Note that you need to adjust the path to your GAMS system directory sysdir and the directory windc_raw_data.

Users can compare source data from the two WiNDC versions by using the Pandas method merge. For example, if users want to compare data from w1.data["bea_use"] with data from w2.data["bea_use"], then data from w1.data[“bea_use”] need to be merged with w2.data[“bea_use”]. The data is merged with the outer join operation and some arguments. The following command is used to display the column names of the dataframe w1.data["bea_use"]. We need the column names to perform the outer join.


                In [11]: w1.data["bea_use"].columns         
 

                Out[11]: 
                Index(['IOCode', 'Row_Name', 'Commodities/Industries', 'Column_Name', 'value',
                'year', 'units'],
                dtype='object')

Both w1.data and w2.data should have the same column names at this point in the build. We want to join the dataframes w1.data[“bea_use”] and w2.data[“bea_use”] on all columns, except for value. This is the column with the numerical data we are looking to compare. We specify the merge operation as follows:


                In [12]: w1.data["bea_use"].merge(w2.data["bea_use"], on=['IOCode', 'Row_Name', 'Commodities/Industries', 
                'Column_Name','year', 'units'], how="outer", indicator="True")
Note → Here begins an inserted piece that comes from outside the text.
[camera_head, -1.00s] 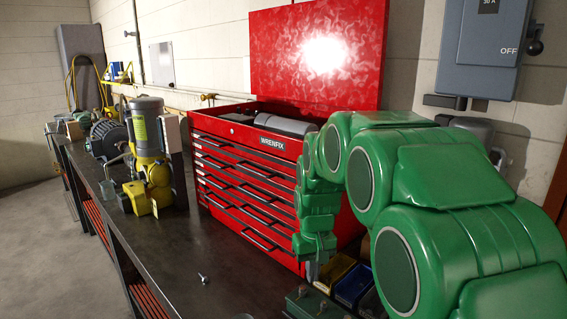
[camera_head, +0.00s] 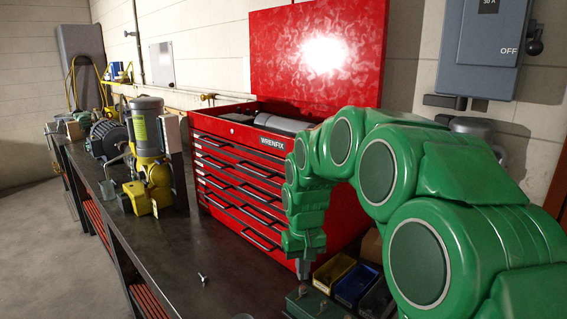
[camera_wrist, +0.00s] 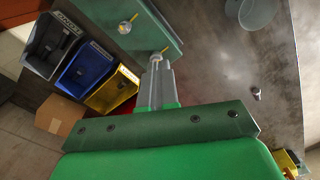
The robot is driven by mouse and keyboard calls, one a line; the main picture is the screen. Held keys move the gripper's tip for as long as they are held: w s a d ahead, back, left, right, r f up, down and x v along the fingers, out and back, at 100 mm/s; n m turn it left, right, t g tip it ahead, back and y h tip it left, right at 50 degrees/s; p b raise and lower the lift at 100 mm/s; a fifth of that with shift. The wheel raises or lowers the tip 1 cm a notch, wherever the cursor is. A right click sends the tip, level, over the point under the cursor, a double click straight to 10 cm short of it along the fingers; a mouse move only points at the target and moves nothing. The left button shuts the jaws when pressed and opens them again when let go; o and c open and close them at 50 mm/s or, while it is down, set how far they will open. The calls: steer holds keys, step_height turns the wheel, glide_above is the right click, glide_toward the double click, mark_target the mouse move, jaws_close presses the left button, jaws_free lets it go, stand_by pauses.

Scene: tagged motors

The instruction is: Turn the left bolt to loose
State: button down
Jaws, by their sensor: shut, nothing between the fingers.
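A green plate or box top (camera_head: 313,303) sits on the bench, low in the head view; it also shows in the wrist view (camera_wrist: 105,12). Two small bolts with yellowish parts stand on it in the wrist view, one near my fingertips (camera_wrist: 164,51) and one farther up and left (camera_wrist: 125,27). In the head view they are too small to tell apart clearly. My gripper (camera_head: 302,270) points down above the plate. In the wrist view its closed fingers (camera_wrist: 157,64) end just beside the nearer bolt, with nothing between them. I cannot tell whether they touch it.
Yellow (camera_wrist: 112,92), blue (camera_wrist: 86,71) and black (camera_wrist: 52,45) bins stand beside the plate. A loose screw (camera_head: 203,278) lies on the open bench. A red tool chest (camera_head: 250,180) stands behind, and a yellow-and-grey machine (camera_head: 148,160) is at left.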

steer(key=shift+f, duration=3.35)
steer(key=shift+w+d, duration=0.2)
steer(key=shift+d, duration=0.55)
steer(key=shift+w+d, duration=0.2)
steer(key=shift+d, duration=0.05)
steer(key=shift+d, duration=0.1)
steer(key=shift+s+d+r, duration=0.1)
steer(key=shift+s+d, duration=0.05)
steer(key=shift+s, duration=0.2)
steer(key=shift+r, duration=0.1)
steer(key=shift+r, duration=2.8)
The resulting dataframe contains the new columns value_x, value_y, and True. The column value_x is identical to the column value in w1.data["bea_use"] and the column value_y is identical to the column value in w2.data["bea_use"]. The column True contains indicators that specify in which dataframe this particular entry can be found (left_only, right_only, or both). Now the data exist in an aligned format that facilitates easy comparisons. Other dataframes can be compared in a similar way. More advanced merge operations are possible, see the Pandas documentation for further details.